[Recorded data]
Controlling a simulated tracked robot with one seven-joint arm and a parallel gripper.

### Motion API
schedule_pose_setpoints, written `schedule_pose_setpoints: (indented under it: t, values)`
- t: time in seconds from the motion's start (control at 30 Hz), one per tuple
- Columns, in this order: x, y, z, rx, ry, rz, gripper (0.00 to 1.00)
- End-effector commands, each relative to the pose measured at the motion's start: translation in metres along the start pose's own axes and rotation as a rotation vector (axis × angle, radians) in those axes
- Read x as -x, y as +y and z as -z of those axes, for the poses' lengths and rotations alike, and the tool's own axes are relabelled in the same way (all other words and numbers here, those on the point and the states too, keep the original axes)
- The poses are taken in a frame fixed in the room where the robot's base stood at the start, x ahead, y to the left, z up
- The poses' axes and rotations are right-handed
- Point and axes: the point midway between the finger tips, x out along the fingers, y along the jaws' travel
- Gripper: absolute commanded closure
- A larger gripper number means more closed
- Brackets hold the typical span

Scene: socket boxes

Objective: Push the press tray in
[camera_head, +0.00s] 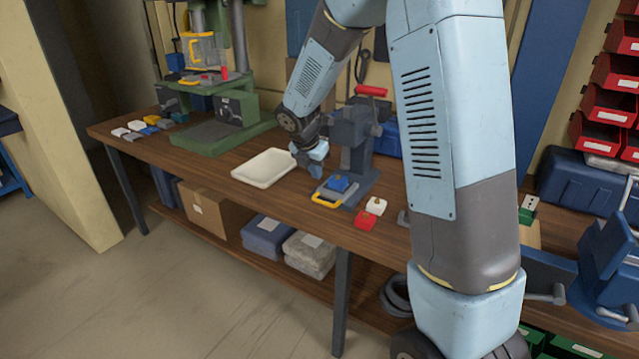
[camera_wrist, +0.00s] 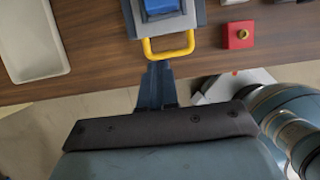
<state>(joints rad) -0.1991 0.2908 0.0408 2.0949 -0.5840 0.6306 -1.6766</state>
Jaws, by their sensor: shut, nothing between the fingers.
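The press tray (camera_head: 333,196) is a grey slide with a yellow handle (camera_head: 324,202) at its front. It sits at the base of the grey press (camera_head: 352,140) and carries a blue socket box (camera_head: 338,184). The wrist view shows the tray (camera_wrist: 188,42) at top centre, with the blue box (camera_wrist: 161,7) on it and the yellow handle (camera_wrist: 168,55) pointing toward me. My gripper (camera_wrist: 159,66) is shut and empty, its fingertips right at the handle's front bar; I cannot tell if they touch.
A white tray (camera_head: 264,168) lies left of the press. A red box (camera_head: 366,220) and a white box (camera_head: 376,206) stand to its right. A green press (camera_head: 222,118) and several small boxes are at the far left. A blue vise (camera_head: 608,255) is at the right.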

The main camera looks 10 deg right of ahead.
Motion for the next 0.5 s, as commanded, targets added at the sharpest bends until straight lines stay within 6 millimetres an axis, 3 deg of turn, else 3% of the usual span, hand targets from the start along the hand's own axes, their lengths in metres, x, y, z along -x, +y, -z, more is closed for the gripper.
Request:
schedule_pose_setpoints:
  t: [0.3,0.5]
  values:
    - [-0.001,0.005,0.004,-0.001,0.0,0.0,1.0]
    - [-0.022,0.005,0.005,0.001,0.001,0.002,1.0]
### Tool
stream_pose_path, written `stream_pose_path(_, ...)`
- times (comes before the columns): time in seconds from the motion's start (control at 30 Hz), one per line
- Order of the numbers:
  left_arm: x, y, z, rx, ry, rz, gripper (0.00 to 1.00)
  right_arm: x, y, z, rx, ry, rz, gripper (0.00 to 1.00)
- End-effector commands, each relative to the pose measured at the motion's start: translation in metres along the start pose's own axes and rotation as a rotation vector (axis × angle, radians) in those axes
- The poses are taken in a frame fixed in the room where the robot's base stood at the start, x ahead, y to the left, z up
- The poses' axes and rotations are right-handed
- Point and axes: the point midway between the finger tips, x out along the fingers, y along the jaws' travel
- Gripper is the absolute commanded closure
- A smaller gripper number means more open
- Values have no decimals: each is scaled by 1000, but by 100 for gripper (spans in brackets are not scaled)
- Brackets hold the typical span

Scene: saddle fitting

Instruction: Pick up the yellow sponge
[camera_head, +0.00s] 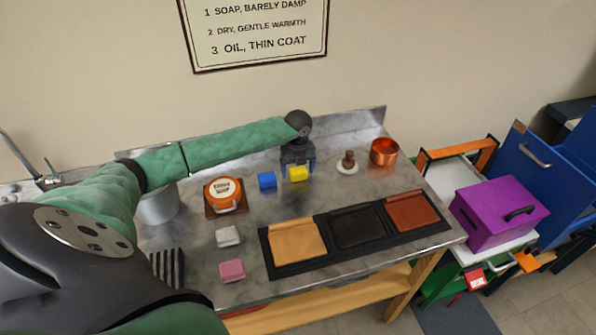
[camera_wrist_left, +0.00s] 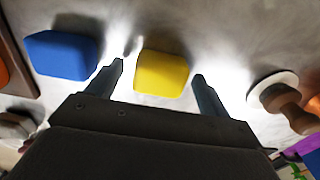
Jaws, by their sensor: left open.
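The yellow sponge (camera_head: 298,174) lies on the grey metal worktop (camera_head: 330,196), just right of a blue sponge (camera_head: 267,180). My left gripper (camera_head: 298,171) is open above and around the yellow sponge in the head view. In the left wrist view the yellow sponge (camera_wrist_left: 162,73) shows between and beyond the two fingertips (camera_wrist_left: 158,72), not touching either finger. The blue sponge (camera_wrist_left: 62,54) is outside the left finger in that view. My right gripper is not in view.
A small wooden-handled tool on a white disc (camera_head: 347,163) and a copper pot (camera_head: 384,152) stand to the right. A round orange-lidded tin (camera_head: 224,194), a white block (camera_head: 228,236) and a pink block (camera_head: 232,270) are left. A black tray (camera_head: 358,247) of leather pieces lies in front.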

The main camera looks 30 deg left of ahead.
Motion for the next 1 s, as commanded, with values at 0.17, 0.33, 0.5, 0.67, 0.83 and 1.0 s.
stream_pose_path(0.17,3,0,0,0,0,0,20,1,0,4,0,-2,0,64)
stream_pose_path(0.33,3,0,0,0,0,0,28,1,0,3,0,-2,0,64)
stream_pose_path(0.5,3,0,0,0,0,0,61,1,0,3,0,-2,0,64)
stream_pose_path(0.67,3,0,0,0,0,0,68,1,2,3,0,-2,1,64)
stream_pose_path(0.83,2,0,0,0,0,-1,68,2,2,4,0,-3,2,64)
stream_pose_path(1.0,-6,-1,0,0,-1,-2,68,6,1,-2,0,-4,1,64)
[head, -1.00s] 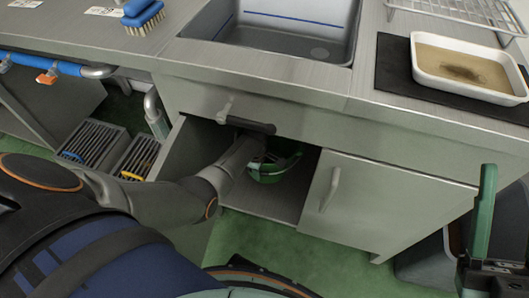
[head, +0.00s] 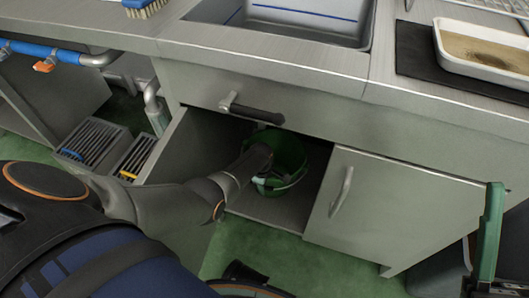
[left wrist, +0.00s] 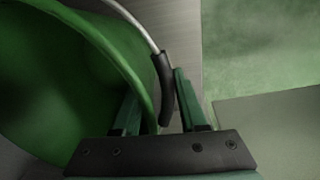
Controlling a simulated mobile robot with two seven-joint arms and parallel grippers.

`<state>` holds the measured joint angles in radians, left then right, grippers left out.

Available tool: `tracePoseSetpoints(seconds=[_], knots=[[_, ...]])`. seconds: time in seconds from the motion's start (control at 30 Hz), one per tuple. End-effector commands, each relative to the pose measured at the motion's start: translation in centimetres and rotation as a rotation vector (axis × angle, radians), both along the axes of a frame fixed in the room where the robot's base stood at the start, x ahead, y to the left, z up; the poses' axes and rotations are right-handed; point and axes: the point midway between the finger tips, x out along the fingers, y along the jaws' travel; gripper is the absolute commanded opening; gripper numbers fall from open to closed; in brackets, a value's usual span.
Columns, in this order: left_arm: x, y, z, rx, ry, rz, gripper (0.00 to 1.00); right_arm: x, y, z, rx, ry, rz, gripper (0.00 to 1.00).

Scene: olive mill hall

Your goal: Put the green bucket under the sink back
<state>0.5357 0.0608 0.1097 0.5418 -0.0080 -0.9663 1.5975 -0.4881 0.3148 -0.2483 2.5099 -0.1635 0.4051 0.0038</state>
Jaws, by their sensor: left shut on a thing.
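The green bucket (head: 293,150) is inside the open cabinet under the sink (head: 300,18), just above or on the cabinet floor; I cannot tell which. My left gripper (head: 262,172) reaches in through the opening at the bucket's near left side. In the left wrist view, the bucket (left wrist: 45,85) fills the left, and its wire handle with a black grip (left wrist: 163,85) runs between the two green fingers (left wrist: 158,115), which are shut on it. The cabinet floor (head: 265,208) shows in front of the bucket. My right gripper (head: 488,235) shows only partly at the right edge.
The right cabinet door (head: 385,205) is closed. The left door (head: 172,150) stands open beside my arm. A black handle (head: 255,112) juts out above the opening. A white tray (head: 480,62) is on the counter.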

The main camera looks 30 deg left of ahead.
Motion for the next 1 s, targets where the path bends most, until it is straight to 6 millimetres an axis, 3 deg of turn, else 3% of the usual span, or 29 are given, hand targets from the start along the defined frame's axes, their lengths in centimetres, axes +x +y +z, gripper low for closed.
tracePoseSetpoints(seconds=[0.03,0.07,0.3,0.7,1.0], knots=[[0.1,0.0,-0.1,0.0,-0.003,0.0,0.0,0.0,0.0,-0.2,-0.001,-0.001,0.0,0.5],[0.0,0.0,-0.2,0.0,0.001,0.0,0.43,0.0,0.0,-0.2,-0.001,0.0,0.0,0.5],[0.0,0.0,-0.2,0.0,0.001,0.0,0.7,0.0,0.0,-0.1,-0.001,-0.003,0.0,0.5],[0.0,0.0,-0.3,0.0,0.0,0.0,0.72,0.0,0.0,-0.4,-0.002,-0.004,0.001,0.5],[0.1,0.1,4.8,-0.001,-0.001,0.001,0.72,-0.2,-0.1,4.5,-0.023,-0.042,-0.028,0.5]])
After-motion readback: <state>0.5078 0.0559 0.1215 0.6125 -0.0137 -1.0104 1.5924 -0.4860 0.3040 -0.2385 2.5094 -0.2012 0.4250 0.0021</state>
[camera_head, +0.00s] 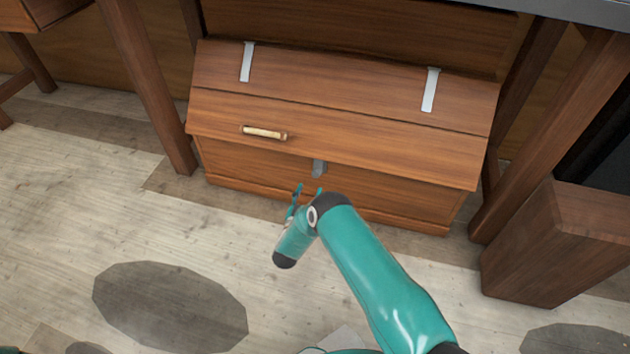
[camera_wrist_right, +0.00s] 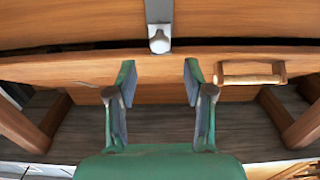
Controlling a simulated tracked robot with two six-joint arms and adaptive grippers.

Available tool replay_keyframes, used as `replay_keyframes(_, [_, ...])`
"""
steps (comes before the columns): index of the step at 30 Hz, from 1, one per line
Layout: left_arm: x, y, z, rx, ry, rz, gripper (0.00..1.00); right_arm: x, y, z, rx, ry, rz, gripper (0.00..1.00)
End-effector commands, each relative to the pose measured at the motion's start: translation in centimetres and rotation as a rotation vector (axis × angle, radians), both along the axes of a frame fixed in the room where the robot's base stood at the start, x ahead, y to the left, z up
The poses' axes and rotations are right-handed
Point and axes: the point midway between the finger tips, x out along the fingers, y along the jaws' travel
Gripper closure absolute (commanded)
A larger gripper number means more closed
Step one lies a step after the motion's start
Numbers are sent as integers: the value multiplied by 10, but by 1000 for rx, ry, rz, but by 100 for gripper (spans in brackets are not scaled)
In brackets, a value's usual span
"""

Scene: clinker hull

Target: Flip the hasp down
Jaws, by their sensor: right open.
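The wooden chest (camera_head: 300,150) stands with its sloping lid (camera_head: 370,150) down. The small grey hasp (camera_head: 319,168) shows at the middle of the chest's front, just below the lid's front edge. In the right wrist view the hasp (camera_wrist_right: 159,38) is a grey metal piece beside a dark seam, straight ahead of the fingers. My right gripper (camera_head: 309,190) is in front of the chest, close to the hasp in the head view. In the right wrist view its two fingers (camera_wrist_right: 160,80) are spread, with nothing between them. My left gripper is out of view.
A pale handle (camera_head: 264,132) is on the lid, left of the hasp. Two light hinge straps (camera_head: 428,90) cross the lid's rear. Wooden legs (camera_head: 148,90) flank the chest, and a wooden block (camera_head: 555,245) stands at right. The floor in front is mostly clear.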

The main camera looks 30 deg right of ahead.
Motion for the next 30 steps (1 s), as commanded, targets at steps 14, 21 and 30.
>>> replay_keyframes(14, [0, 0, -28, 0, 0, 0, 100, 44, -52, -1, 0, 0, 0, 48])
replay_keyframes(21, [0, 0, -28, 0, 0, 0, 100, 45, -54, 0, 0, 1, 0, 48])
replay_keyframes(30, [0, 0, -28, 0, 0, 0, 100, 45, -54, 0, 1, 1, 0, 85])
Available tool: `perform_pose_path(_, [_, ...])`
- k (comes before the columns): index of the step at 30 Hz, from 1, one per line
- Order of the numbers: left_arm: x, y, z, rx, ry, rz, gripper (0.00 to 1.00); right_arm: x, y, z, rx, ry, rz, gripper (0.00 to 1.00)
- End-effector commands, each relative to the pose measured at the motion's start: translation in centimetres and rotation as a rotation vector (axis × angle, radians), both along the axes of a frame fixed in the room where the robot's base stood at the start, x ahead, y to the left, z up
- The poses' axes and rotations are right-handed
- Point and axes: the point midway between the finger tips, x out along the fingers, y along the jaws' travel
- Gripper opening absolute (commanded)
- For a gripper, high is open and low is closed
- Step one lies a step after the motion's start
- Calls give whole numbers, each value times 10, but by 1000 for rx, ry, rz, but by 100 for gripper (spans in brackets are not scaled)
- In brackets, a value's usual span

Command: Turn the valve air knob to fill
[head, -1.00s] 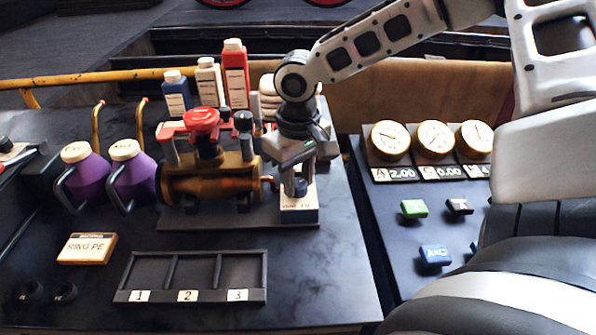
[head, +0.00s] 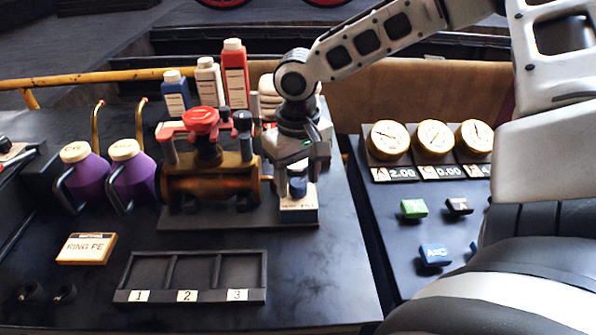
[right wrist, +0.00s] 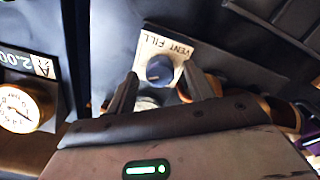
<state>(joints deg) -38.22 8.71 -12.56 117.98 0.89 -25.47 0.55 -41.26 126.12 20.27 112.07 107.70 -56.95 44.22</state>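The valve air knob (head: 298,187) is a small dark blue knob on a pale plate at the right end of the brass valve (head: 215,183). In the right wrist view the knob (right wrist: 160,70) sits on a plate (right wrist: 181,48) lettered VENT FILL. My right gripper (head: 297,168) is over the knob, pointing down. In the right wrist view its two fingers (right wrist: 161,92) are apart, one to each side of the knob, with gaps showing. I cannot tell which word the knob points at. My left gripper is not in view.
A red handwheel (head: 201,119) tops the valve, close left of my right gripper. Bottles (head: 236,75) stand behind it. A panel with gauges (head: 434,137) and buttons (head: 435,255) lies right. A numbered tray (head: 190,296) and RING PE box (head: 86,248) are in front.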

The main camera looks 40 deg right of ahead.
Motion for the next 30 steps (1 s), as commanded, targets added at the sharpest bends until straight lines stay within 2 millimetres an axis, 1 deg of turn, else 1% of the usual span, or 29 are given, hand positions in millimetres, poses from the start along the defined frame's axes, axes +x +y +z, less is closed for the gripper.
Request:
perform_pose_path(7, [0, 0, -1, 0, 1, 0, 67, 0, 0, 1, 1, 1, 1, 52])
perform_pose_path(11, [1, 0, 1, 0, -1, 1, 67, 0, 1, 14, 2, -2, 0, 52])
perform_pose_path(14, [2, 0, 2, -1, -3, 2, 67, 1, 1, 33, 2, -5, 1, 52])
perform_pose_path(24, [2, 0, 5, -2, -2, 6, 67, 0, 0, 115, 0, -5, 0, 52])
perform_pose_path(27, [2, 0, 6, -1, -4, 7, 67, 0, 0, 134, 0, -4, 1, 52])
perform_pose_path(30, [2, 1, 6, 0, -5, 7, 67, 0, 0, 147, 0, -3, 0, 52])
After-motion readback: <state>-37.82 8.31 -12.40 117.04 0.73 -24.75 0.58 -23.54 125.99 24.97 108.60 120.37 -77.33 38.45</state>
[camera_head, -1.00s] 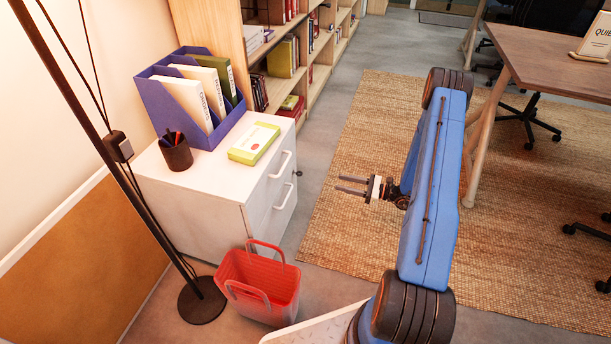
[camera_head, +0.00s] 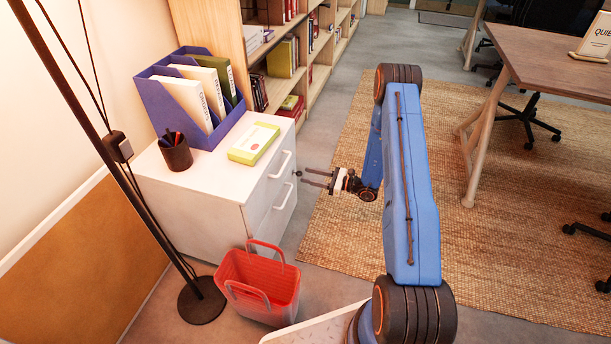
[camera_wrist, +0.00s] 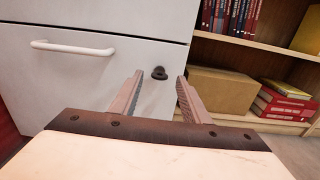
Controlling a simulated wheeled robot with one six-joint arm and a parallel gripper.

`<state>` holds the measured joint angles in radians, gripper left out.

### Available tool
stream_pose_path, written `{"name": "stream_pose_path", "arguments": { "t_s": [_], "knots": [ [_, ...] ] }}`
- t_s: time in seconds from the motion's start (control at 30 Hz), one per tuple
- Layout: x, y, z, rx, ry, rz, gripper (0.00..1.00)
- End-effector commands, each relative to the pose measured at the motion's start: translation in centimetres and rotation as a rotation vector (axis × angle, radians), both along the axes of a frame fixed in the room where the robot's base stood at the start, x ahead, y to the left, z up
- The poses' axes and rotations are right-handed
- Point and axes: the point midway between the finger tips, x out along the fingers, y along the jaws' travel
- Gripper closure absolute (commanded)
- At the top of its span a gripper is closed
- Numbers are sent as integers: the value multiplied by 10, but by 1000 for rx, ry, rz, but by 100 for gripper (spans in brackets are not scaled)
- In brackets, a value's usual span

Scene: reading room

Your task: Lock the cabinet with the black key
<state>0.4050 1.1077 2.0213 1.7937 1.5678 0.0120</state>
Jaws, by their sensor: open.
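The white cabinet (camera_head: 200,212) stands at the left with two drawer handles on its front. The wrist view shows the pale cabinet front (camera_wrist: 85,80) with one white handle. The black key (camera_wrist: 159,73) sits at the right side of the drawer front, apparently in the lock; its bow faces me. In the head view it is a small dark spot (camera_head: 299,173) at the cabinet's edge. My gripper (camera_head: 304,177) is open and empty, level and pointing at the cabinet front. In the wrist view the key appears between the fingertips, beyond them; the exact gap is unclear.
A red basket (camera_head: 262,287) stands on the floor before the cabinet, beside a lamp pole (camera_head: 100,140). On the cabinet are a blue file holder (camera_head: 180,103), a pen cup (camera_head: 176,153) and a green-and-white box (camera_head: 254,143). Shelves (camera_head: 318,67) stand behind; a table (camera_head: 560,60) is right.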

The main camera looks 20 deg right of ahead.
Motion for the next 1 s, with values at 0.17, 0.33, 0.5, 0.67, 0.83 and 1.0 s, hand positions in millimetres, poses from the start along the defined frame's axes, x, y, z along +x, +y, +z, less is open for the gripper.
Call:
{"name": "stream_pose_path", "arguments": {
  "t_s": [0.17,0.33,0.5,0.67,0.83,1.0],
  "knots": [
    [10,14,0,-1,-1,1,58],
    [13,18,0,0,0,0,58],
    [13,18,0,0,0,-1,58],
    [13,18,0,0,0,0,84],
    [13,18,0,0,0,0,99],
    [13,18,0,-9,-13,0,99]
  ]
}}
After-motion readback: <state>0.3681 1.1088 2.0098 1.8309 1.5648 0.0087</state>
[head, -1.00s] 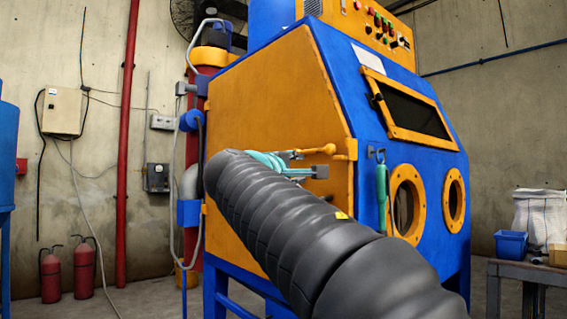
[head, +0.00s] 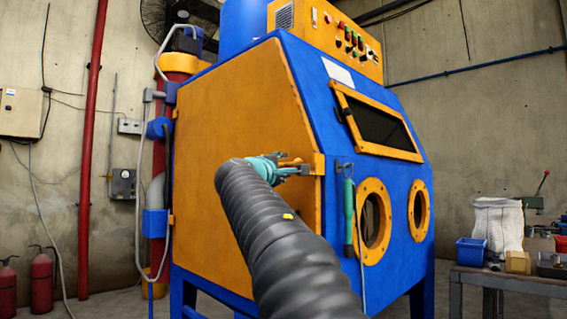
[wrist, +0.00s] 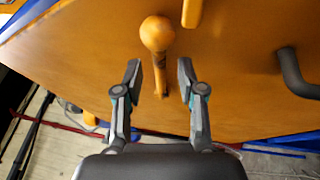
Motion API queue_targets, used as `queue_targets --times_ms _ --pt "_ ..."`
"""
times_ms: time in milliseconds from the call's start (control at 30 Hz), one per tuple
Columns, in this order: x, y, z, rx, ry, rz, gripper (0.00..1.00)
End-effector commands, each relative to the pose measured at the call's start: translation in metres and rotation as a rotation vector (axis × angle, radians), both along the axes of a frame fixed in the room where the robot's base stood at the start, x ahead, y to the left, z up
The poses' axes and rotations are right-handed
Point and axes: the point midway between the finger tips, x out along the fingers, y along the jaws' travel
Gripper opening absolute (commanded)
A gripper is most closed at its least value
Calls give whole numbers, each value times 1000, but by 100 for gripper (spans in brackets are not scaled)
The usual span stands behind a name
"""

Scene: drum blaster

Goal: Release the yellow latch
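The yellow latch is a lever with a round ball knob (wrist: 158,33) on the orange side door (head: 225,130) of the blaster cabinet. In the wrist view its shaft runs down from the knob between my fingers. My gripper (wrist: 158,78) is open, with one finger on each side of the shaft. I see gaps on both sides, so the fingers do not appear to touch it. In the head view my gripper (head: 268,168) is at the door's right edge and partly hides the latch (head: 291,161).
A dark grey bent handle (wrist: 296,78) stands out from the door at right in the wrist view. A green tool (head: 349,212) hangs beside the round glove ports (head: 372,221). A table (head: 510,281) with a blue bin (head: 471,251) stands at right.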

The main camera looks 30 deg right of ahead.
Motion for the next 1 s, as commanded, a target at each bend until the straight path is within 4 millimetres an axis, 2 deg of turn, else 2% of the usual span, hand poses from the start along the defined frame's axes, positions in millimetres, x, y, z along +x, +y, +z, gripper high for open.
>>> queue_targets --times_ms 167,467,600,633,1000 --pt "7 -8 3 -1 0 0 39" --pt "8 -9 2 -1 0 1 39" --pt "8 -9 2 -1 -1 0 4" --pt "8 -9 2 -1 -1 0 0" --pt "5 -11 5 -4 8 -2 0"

▶ **AIM OF THE TASK**
Start with the line that contains "<state>(joints deg) -38.22" and end with the line that contains "less is closed for the gripper."; give those lines again exactly, and no others.

▶ **COMPLETE ANSWER**
<state>(joints deg) -38.22 8.71 -12.56 117.98 0.89 -25.47 0.55 -41.26 126.12 20.27 112.07 107.70 -56.95 44.22</state>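The valve air knob (head: 298,187) is a small dark blue knob on a pale plate at the right end of the brass valve (head: 215,183). In the right wrist view the knob (right wrist: 160,70) sits on a plate (right wrist: 181,48) lettered VENT FILL. My right gripper (head: 297,168) is over the knob, pointing down. In the right wrist view its two fingers (right wrist: 161,92) are apart, one to each side of the knob, with gaps showing. I cannot tell which word the knob points at. My left gripper is not in view.
A red handwheel (head: 201,119) tops the valve, close left of my right gripper. Bottles (head: 236,75) stand behind it. A panel with gauges (head: 434,137) and buttons (head: 435,255) lies right. A numbered tray (head: 190,296) and RING PE box (head: 86,248) are in front.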

The main camera looks 40 deg right of ahead.
Motion for the next 30 steps (1 s), as commanded, targets added at the sharpest bends until straight lines stay within 2 millimetres an axis, 1 deg of turn, else 1% of the usual span, or 29 are given, hand positions in millimetres, poses from the start along the defined frame's axes, axes +x +y +z, less is closed for the gripper.

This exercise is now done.